# Given request
Begin with the line that contains "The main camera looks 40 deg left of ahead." and end with the line that contains "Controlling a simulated": copy that span of lines exactly, and nothing outside it.
--- Entries provided ---
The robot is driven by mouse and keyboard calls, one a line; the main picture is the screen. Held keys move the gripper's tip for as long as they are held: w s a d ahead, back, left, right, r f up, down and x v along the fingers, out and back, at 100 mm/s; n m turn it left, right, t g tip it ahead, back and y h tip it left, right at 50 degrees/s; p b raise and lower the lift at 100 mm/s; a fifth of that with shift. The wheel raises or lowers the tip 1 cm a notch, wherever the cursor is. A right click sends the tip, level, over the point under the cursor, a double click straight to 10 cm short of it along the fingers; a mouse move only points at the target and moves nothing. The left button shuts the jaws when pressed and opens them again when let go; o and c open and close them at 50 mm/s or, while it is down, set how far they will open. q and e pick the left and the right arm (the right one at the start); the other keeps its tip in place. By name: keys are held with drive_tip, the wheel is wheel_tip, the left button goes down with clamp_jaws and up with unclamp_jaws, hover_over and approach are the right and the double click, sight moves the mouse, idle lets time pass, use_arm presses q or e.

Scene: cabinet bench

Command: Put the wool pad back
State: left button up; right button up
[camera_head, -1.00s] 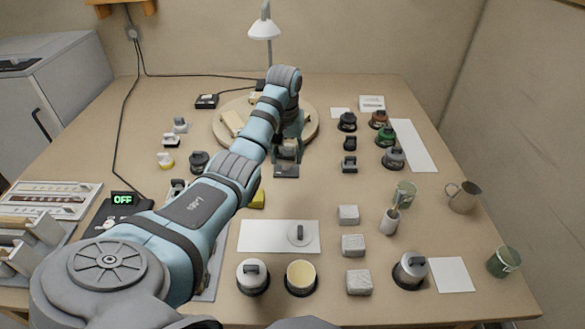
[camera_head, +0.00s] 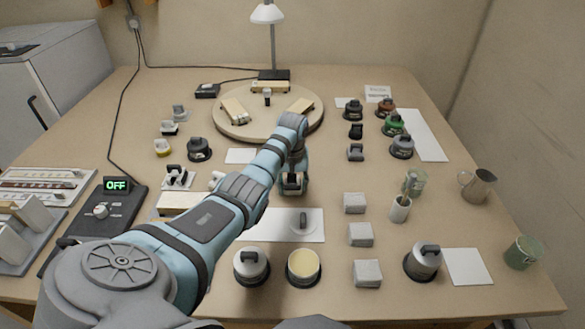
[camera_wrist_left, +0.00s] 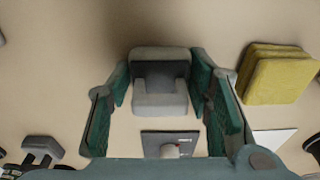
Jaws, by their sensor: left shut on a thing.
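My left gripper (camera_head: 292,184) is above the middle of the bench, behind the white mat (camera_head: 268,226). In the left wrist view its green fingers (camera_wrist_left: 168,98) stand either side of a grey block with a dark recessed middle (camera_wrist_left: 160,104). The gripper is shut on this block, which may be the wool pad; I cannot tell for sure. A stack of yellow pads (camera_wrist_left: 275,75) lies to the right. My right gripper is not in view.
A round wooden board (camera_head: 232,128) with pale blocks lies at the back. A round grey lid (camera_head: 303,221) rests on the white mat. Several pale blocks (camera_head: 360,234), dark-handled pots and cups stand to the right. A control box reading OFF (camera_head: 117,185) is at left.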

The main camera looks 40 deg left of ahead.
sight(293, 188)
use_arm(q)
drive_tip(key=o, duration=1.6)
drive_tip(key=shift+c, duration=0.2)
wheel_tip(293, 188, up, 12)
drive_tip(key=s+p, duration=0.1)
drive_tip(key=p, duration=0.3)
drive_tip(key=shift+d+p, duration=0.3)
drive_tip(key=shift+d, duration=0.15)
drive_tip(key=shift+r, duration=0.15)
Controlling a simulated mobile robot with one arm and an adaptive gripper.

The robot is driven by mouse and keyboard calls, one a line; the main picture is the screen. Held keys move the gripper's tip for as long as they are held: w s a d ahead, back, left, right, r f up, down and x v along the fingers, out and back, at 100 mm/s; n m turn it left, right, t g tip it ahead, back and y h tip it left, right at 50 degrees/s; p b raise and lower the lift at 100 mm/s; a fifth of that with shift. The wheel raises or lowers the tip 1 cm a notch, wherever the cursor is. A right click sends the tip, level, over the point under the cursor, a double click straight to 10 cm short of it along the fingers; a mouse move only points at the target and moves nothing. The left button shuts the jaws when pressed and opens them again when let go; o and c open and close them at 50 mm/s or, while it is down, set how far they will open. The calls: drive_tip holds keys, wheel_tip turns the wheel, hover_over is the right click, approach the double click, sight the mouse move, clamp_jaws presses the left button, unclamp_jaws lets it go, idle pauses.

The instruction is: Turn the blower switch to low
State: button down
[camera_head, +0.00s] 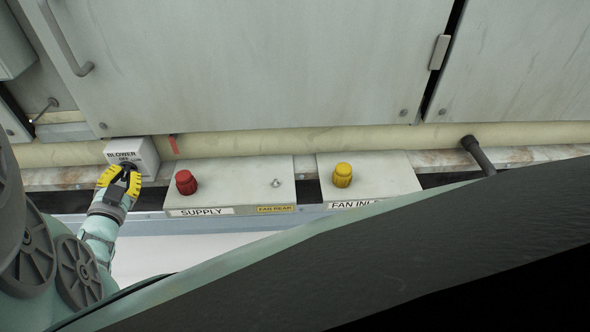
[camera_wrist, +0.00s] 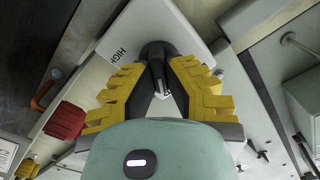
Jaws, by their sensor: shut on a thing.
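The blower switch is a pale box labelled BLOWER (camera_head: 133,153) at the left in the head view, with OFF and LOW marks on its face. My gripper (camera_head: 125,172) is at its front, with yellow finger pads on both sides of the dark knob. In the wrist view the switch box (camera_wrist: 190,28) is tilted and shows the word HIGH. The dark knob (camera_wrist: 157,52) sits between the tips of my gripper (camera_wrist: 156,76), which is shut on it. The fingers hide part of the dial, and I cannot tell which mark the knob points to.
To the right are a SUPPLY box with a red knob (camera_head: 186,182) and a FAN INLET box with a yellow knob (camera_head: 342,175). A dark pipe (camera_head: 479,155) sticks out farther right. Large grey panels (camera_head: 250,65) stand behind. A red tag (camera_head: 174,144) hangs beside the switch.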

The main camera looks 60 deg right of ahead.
---
# Completed exercise
The main camera looks 40 deg left of ahead.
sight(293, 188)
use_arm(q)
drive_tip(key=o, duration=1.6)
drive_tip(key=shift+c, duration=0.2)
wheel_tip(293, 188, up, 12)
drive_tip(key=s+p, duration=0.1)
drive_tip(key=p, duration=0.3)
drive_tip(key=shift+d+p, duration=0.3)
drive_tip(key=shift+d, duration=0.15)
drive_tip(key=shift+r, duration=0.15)
Controlling a simulated mobile robot with one arm and an adaptive gripper.

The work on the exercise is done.